▶

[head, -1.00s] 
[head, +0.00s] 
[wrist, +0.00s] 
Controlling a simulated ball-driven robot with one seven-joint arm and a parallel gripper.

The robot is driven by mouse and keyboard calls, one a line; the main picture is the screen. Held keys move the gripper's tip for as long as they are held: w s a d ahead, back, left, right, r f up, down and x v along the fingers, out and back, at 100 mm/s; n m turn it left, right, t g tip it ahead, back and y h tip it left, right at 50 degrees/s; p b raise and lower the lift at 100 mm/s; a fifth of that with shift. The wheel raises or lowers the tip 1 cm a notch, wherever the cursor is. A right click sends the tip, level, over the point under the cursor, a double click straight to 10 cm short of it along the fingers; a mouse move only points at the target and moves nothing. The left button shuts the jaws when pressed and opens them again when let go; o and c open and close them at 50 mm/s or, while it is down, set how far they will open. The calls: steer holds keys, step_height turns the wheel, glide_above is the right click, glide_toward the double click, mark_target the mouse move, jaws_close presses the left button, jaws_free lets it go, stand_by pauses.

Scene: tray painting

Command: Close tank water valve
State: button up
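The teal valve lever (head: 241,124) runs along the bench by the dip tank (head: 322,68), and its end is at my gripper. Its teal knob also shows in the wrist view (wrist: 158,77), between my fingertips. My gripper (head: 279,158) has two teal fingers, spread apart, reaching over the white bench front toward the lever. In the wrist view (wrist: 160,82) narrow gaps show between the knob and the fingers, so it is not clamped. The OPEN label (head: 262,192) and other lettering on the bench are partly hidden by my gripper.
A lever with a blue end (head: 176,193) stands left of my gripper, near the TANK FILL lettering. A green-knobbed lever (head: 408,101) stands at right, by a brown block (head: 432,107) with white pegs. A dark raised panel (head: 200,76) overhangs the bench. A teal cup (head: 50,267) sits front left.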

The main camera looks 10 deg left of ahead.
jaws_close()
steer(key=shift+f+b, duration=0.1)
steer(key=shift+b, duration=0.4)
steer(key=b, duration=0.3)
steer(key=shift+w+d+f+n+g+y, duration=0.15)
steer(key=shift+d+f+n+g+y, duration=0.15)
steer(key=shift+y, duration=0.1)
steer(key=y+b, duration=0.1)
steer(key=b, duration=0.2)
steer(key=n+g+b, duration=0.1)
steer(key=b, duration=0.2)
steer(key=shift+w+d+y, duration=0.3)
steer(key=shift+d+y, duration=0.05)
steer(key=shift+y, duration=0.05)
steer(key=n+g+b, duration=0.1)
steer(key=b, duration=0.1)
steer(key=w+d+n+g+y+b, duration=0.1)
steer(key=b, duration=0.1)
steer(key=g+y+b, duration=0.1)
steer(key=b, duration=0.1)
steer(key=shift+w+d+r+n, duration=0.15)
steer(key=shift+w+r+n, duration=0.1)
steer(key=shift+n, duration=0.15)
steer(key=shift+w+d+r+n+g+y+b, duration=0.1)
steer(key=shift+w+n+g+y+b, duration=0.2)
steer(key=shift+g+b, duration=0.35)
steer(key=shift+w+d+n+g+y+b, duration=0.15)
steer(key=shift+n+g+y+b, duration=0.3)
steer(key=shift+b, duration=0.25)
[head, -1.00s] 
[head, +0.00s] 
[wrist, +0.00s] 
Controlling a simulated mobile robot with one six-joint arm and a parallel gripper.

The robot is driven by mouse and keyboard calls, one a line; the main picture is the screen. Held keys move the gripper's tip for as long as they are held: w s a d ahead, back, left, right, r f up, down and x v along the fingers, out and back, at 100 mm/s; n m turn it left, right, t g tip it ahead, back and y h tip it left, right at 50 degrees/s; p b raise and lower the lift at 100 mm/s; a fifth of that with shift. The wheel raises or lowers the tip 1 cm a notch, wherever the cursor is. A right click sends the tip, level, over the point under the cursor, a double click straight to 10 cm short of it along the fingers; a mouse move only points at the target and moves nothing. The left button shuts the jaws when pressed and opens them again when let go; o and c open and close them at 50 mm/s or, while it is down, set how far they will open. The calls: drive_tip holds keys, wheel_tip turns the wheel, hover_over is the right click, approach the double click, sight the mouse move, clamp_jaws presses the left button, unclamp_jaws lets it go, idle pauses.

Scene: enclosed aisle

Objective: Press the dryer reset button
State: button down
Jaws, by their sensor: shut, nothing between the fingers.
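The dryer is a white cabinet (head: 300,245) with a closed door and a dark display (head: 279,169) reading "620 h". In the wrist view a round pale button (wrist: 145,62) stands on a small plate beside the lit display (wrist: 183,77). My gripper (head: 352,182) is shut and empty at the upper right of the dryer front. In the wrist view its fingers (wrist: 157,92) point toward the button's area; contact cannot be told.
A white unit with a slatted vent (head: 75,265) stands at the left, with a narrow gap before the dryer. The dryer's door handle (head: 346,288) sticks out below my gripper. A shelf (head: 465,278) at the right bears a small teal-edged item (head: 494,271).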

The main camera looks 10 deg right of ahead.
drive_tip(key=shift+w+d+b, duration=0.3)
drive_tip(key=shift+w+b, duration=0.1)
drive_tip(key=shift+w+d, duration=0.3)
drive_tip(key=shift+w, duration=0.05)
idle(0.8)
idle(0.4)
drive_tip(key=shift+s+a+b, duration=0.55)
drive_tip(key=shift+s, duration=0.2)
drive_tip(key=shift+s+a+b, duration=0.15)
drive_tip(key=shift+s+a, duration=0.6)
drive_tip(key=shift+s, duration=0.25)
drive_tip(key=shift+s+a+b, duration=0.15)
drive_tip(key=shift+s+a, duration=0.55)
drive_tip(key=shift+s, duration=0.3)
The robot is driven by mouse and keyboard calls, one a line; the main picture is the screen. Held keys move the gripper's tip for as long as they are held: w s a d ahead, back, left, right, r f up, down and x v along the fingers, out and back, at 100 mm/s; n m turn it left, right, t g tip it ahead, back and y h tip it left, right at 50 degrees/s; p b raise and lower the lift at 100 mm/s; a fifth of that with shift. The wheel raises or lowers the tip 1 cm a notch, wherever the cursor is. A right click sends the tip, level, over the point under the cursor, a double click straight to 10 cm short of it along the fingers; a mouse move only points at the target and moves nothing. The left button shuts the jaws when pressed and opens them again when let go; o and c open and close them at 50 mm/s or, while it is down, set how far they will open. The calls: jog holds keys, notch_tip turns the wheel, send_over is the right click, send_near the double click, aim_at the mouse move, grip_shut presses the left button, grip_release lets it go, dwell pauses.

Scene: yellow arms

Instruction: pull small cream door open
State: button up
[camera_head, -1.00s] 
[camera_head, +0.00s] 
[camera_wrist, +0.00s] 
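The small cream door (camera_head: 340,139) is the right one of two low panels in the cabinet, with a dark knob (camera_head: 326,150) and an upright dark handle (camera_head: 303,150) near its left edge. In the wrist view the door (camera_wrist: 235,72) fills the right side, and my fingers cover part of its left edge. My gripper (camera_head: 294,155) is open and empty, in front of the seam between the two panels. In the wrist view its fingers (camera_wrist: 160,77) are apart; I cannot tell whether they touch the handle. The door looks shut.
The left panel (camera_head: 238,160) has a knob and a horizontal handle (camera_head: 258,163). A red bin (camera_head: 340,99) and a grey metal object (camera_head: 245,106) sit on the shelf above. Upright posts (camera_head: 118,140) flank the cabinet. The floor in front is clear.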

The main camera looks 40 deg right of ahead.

◀

DIRECTIONS: Only those lines running from the one containing "[camera_head, +0.00s]" through the last line of the data above are to be copied, exactly, with both ends included.

RESPONSE FOR THIS EXERCISE:
[camera_head, +0.00s] 
[camera_wrist, +0.00s] 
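The small cream door (camera_head: 340,139) is the right one of two low panels in the cabinet, with a dark knob (camera_head: 326,150) and an upright dark handle (camera_head: 303,150) near its left edge. In the wrist view the door (camera_wrist: 235,72) fills the right side, and my fingers cover part of its left edge. My gripper (camera_head: 294,155) is open and empty, in front of the seam between the two panels. In the wrist view its fingers (camera_wrist: 160,77) are apart; I cannot tell whether they touch the handle. The door looks shut.
The left panel (camera_head: 238,160) has a knob and a horizontal handle (camera_head: 258,163). A red bin (camera_head: 340,99) and a grey metal object (camera_head: 245,106) sit on the shelf above. Upright posts (camera_head: 118,140) flank the cabinet. The floor in front is clear.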

The main camera looks 40 deg right of ahead.

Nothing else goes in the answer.